The latest analysis by London-based precious metals consultancy, Metals Focus, on behalf of the World Gold Council (WGC) for Q1 supply and demand has only served to emphasise what we have been saying here for some time.  Namely that the huge moves of gold into the big gold ETFs has dwarfed what has appeared to be a significant demand downturn over the period from India and China.  Indeed, in the latest issue of the WGC’ s quarterly Demand Trends publication, for which the data was prepared, put Q1 gold demand at its HIGHEST LEVEL EVER RECORDED. 

According to the WGC stats gold ETF demand globally during Q1 was a massive 386 tonnes bringing total global investment demand in at 618 tonnes – 21% higher than a year earlier.  Given Q1 global new mined production was estimated at around 774 tonnes this is an enormous percentage given that jewellery demand usually dwarfs investment demand.  However for the first three months of the year jewellery demand did fall back 19% to 482 tonnes.  But overall this means that the total of jewellery and investment demand combined came to 1,100 tonnes – around 42% more than total newly mined gold.  This is a staggering figure.
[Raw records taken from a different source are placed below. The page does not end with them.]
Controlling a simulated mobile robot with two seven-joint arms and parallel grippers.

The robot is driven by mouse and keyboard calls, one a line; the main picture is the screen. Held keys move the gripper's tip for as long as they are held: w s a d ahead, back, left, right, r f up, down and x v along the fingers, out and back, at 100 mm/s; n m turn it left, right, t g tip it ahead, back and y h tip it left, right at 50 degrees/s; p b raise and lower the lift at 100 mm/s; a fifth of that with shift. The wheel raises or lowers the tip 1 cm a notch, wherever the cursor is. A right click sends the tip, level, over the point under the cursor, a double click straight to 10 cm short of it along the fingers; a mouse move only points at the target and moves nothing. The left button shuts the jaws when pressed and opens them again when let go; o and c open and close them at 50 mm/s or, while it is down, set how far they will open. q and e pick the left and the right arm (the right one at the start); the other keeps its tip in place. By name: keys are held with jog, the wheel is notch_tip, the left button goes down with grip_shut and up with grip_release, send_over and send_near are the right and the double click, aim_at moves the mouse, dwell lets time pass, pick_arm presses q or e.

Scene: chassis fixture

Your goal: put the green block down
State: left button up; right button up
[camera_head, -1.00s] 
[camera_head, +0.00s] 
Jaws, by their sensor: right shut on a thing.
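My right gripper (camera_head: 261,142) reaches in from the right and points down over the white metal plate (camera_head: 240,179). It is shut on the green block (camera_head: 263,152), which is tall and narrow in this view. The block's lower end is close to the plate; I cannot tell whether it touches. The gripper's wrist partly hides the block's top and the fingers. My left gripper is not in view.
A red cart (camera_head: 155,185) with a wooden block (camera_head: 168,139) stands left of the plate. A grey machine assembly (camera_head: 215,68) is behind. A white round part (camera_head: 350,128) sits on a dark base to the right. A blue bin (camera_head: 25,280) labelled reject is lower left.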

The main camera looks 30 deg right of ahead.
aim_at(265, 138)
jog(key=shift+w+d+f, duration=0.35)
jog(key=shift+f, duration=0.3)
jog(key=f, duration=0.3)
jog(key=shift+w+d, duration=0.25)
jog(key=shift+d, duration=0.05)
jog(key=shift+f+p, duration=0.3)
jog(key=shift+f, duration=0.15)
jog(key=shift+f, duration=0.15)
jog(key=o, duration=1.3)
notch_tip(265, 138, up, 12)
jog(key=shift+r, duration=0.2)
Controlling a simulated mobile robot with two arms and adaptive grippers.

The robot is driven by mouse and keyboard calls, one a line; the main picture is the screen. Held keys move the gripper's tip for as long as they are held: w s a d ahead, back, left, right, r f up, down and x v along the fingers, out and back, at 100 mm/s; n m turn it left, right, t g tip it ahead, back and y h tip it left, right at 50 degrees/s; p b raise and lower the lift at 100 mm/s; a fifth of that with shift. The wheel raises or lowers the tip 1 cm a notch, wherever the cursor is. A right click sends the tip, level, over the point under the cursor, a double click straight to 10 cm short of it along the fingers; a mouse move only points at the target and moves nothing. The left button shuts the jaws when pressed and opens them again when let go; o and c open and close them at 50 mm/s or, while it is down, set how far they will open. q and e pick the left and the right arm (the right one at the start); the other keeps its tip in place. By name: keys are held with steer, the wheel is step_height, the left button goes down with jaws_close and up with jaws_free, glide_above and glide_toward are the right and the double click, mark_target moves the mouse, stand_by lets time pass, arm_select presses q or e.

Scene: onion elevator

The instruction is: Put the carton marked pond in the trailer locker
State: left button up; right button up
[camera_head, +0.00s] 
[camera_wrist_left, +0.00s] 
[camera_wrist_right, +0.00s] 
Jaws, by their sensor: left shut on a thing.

Investment into gold ETFs, mostly in the U.S. and Europe has been the key element here with around 42% accounted for by the world’s biggest gold ETF – SPDR Gold Shares (GLD) in the U.S. which holds its gold mostly in London.  At the end of the quarter it held 820.47 tonnes of gold.  Since then its holdings have continued to increase and are currently at 841.92 tonnes.  Recent purchases have been at a lower level, but this means that momentum remains in the key U.S. investment sector.  European gold ETFs may well have done even better given the uncertainties revolving around a possible BREXIT when the UK electorate votes on whether to secede from the European Union late next month.  At the moment polls suggest the vote will be to remain in, but are close enough for the result to remain in doubt – particularly given a perceived proclivity for some of those who may vote to leave the EU currently unwilling to admit this.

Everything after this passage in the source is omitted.